Posted by inspiredbywolfe in Lamb, Wolfe recipe.

One of my favourite moments in the Nero Wolfe A&E series is at the end of the Before I die episode. Once the murderer is revealed and life is getting back to normal in the Brownstone, Nero Wolfe receives a package. It turns out to be lamb chops and Fritz and Wolfe debate about how they should be prepared. I really like the interactions between the two characters, as they throw ideas at each other before deciding to rub them with ginger, olive oil, mustard – and thyme. While the A&E series is generally very faithful to the books, in this case this scene does not appear in the book (part of the Trouble in Triplicate collection).

However, a similar recipe appears in the Nero Wolfe Cookbook, from Fer de Lance, the first Nero Wolfe story. In this case, Fritz happily rubs a leg of lamb with garlic and other spices. Indeed, the recipe I followed was very simple. I started by making a marinade/rub of mustard, garlic, soy sauce, ginger, olive oil, and thyme of course. I cut up an onion for the lamb to sit on, then rubbed the lamb as well as I could with the marinade.

Now it was simply a matter of putting the thing in the oven until it was done. It took about an hour, as it was a relatively small leg of lamb, and after it was done I let it rest for about 15 minutes while I prepared a simple salad to go with the lamb. I admit I forgot to take a photo of the lamb when it came out of the oven, but here’s a shot after we’d cut a few pieces. The mustard rub had formed an almost crispy layer on top of the lamb.

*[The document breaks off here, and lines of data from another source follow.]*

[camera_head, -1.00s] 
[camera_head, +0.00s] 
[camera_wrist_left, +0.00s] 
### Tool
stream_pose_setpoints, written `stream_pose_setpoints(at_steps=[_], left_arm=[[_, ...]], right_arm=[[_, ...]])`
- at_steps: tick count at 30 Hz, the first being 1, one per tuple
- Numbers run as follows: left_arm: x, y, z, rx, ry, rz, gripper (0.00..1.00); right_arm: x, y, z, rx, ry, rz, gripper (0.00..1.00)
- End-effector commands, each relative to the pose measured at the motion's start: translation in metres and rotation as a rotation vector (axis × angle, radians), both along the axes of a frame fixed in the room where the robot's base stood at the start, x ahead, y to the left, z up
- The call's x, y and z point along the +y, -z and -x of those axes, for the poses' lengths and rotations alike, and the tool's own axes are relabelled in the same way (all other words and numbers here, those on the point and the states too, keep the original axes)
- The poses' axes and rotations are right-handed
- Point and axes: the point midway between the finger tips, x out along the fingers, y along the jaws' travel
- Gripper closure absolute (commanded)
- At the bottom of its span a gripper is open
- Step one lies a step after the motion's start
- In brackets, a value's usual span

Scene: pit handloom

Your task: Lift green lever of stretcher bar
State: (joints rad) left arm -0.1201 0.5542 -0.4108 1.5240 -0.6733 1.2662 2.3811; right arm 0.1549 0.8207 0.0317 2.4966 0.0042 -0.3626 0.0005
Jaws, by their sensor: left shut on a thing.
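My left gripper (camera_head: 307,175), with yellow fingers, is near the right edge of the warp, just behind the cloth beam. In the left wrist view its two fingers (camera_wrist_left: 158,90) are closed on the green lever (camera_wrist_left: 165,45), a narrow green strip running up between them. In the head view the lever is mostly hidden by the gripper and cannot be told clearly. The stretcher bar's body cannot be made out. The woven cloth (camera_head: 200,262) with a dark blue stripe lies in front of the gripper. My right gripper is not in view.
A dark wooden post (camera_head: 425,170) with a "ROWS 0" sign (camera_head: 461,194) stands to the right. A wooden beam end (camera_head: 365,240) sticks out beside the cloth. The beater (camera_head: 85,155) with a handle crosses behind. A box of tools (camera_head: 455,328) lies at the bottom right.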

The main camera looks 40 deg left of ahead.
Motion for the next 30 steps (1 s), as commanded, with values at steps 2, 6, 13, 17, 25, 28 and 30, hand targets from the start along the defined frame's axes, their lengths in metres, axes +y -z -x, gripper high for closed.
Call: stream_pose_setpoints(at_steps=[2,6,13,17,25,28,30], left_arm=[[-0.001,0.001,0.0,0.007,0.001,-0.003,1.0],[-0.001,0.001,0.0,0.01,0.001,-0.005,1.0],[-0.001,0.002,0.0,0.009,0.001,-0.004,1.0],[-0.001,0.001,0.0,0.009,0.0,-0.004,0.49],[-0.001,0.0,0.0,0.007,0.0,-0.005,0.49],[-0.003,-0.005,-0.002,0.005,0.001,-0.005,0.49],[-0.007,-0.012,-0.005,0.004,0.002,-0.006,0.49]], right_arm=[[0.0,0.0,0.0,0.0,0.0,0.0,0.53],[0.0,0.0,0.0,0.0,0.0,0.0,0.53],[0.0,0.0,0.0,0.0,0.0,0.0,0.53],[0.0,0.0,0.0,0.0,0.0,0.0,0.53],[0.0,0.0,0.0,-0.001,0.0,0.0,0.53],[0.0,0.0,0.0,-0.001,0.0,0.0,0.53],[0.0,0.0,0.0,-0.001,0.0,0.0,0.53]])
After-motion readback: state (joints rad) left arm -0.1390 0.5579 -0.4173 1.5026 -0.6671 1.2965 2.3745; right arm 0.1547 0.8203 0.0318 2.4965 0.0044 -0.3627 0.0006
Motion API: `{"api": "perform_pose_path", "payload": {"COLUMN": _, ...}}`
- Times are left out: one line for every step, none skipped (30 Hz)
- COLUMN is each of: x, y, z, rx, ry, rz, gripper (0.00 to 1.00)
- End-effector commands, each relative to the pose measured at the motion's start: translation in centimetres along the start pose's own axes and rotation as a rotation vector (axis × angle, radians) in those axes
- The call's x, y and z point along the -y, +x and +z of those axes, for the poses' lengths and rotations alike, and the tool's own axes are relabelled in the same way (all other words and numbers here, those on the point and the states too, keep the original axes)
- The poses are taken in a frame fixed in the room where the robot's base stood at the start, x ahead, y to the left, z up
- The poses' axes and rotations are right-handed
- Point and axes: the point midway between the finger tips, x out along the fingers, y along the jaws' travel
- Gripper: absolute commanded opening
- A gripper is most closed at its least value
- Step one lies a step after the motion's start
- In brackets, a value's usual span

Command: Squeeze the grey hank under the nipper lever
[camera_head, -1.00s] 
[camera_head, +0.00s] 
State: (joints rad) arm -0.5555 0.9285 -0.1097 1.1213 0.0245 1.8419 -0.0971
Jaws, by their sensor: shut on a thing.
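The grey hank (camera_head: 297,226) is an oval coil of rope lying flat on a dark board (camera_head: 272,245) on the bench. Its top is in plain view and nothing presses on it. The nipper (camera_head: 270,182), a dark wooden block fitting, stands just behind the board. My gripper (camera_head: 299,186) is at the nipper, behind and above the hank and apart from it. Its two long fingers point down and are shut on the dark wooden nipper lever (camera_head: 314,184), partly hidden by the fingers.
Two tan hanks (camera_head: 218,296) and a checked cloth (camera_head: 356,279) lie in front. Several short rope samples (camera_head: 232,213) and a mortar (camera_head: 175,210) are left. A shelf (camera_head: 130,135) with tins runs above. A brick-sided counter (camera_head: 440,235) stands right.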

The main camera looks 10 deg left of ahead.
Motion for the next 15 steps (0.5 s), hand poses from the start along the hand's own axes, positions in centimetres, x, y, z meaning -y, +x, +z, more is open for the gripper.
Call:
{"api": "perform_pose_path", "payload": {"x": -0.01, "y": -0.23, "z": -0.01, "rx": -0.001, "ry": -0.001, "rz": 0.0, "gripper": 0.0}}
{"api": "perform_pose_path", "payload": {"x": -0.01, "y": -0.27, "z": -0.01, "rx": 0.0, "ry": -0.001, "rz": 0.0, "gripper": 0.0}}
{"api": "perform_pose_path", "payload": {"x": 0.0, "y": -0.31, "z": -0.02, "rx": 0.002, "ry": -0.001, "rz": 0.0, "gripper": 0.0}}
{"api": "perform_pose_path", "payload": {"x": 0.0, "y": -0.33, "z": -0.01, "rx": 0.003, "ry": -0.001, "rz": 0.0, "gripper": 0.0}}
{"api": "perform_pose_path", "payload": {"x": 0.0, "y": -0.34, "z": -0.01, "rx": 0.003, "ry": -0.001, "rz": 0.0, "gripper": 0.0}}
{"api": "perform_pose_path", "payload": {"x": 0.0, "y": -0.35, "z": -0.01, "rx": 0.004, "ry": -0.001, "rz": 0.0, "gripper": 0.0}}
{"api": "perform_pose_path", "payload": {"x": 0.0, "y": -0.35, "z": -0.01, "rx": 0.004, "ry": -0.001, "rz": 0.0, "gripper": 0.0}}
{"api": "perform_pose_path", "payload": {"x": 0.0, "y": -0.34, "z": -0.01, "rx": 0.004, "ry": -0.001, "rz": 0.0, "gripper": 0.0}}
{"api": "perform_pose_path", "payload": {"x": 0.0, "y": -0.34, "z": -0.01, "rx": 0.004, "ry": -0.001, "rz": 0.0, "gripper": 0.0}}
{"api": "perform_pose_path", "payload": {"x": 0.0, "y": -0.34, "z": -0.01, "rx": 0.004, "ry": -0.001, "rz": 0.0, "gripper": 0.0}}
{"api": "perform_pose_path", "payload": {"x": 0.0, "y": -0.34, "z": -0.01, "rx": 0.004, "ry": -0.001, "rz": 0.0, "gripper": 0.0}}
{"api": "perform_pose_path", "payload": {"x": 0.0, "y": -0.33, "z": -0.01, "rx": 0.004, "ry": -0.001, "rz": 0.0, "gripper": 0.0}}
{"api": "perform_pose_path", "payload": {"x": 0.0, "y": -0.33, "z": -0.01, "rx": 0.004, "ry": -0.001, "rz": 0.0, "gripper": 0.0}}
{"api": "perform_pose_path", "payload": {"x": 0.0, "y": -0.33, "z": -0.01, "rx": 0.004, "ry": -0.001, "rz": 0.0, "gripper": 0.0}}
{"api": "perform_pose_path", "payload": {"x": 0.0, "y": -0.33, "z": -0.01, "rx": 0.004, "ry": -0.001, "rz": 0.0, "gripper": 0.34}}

This was certainly simple to prepare – but simple doesn’t mean it can’t be complex in flavour. The meat was perfectly cooked, and I think the layer of mustard helped seal in the juices. The mustard marinade had permeated throughout the meat, with the flavours of mustard, ginger and thyme coming through the most strongly.

The lamb was also excellent the next day as leftovers and in sandwiches, with the mustard crust adding a lovely flavour. While the recipe in the Cookbook only mentions Fritz, I would like to imagine Nero Wolfe and Fritz working on this dish together, each contributing different elements for the whole dish.